##### Given material #####

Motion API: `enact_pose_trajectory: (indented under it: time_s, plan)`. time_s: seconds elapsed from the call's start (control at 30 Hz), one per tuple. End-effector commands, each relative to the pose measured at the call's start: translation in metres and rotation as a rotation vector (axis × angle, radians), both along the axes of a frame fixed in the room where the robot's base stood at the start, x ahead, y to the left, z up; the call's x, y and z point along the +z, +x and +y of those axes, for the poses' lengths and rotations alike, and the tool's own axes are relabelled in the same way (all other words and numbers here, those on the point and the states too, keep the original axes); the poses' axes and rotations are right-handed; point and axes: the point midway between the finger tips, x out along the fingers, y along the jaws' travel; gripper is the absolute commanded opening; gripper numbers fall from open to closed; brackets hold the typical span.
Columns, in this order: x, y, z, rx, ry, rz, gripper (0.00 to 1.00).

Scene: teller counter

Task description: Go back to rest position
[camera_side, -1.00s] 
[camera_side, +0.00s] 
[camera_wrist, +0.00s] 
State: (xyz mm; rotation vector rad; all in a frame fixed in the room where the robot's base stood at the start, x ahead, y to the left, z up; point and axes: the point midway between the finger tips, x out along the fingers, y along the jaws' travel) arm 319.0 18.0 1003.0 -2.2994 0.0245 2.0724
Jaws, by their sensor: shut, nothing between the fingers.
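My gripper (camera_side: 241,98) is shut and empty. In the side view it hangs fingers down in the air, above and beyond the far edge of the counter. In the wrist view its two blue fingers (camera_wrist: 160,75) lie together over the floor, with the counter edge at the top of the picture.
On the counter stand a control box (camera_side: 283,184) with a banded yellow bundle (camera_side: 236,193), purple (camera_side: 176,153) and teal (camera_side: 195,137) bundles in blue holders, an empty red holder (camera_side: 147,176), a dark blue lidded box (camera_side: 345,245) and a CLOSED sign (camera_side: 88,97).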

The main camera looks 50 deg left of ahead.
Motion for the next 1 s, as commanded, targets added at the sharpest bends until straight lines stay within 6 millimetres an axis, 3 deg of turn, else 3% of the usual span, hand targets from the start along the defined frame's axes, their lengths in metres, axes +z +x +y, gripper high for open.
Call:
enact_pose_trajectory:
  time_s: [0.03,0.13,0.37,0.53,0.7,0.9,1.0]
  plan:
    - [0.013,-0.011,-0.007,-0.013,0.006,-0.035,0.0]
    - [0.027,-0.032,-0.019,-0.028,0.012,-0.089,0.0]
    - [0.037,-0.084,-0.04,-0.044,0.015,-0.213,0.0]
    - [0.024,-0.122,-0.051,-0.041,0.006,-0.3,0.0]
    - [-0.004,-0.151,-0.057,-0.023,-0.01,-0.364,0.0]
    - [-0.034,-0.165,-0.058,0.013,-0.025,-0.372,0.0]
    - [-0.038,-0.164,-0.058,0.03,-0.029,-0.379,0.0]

#####

Requirements: Write the material out again in its entirety, exactly as shown.

Correct output:
Motion API: `enact_pose_trajectory: (indented under it: time_s, plan)`. time_s: seconds elapsed from the call's start (control at 30 Hz), one per tuple. End-effector commands, each relative to the pose measured at the call's start: translation in metres and rotation as a rotation vector (axis × angle, radians), both along the axes of a frame fixed in the room where the robot's base stood at the start, x ahead, y to the left, z up; the call's x, y and z point along the +z, +x and +y of those axes, for the poses' lengths and rotations alike, and the tool's own axes are relabelled in the same way (all other words and numbers here, those on the point and the states too, keep the original axes); the poses' axes and rotations are right-handed; point and axes: the point midway between the finger tips, x out along the fingers, y along the jaws' travel; gripper is the absolute commanded opening; gripper numbers fall from open to closed; brackets hold the typical span.
Columns, in this order: x, y, z, rx, ry, rz, gripper (0.00 to 1.00).

Scene: teller counter

Task description: Go back to rest position
[camera_side, -1.00s] 
[camera_side, +0.00s] 
[camera_wrist, +0.00s] 
State: (xyz mm; rotation vector rad; all in a frame fixed in the room where the robot's base stood at the start, x ahead, y to the left, z up; point and axes: the point midway between the finger tips, x out along the fingers, y along the jaws' travel) arm 319.0 18.0 1003.0 -2.2994 0.0245 2.0724
Jaws, by their sensor: shut, nothing between the fingers.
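My gripper (camera_side: 241,98) is shut and empty. In the side view it hangs fingers down in the air, above and beyond the far edge of the counter. In the wrist view its two blue fingers (camera_wrist: 160,75) lie together over the floor, with the counter edge at the top of the picture.
On the counter stand a control box (camera_side: 283,184) with a banded yellow bundle (camera_side: 236,193), purple (camera_side: 176,153) and teal (camera_side: 195,137) bundles in blue holders, an empty red holder (camera_side: 147,176), a dark blue lidded box (camera_side: 345,245) and a CLOSED sign (camera_side: 88,97).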

The main camera looks 50 deg left of ahead.
Motion for the next 1 s, as commanded, targets added at the sharpest bends until straight lines stay within 6 millimetres an axis, 3 deg of turn, else 3% of the usual span, hand targets from the start along the defined frame's axes, their lengths in metres, axes +z +x +y, gripper high for open.
Call:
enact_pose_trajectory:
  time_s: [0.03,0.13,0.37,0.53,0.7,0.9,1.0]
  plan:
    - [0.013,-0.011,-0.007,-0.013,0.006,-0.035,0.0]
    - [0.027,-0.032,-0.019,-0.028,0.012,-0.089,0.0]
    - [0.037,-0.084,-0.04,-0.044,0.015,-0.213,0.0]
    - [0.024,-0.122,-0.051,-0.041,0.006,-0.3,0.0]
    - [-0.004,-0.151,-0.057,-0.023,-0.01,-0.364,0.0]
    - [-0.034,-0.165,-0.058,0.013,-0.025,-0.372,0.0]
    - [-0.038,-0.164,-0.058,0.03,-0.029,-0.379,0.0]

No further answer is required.